A senior Brookings expert says that irrespective of whether the Indo-US nuclear deal survives or not, there will be some positive outcome of the deal for India, particularly in terms of putting the proliferation issue on the backburner between Washington and New Delhi.
Bruce Riedel, a longtime Central Intelligence Agency official who served as a senior adviser to three US presidents on Middle East and South Asian issues said in an interview with the Council on Foreign Relations that one of the virtues of the deal was that it was an acknowledgment by the US that India is not going to roll back and cease being a nuclear-weapon state.
"In that sense President Bush did the right thing: He came to grips with reality and decided to move on. We certainly should encourage India to join the international nonproliferation regime. Signing the Comprehensive Test Ban Treaty and ratifying it through the Indian Parliament would be a very good first step," he said.
"Of course, a very good first step would be for the US Senate to ratify that same treaty," Riedel said.
But he said the deal and the politics surrounding it have made it clear that the United States is not going to be pushing for rollback, or return to pre-1998 standards. India, he said, is a nuclear-weapon state, and the wise policy is to accept that and to move on.
"The deal and the politics surrounding it have at least moved us in that direction, and that's a positive development. Whether the deal goes into place in 2007 or 2008 is now very much up in doubt, but the overall impact of putting the proliferation issue between the United States and India into its proper place will in the long run be a positive move," Riedel said.
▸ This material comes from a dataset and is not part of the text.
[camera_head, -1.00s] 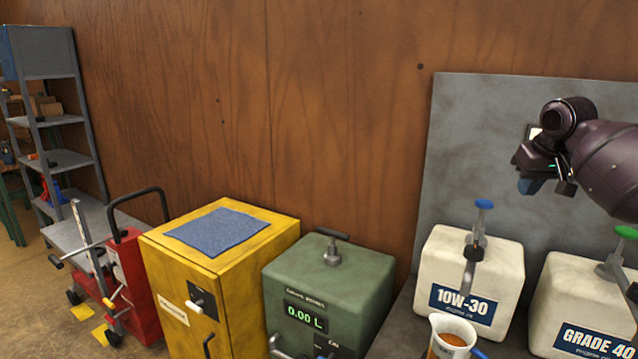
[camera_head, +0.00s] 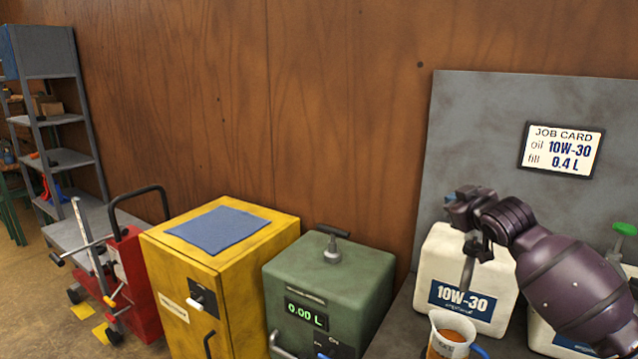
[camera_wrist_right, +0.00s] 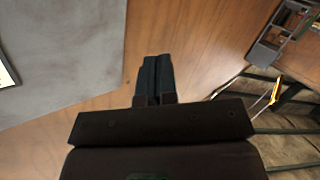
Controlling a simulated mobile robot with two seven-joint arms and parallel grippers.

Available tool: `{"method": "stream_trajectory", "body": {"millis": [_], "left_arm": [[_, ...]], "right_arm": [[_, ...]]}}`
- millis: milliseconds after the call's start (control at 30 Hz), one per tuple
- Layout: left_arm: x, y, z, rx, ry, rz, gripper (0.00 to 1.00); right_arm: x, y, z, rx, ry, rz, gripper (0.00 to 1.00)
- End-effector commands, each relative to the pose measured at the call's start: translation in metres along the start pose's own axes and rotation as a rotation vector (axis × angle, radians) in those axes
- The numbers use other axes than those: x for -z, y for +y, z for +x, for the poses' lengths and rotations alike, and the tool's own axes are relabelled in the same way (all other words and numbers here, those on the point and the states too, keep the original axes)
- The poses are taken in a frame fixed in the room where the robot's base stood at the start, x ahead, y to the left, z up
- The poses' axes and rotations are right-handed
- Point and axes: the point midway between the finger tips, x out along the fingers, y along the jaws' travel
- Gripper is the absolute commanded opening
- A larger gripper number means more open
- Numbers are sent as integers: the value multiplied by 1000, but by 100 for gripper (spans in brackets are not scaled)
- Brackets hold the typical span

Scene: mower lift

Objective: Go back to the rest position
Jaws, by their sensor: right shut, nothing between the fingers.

In response to a question from CFR whether the deal is dead, he said he did not think so. "I don't think it's dead, but it's going into hibernation, or into long-term diplomatic cold storage. It will be difficult -- not impossible, but difficult -- for the Indian government to push this forward. It would take a decision to risk the unity of the coalition and, particularly, to alienate the Communist parties," he said.
He said that the Communist parties in India, like in China, welcome foreign investment and want to work with the private sector; but they also have a strong aversion to seeing India move into a very close strategic partnership with the United States.
"The aversion to a close relationship with the United States, much more than the details of the nuclear agreement, is what's pushing the Communists to take a tough line here," he said.
Asked by the CFR interviewer if the Communists would have supported a similar arrangement if India had signed such an agreement with Russia, Riedel said he was not sure.
"Probably. Again, I don't think that it's the details of the agreement, so much as the specter of India moving into an alignment with the United States. In this sense they really are on the wrong side of history," he said.
"The United States and India have improved their relationship with each other vastly over the course of the last decade, and that trend is going to continue. I believe we will see this as a hiccup on the road toward a stronger US-India partnership," he said.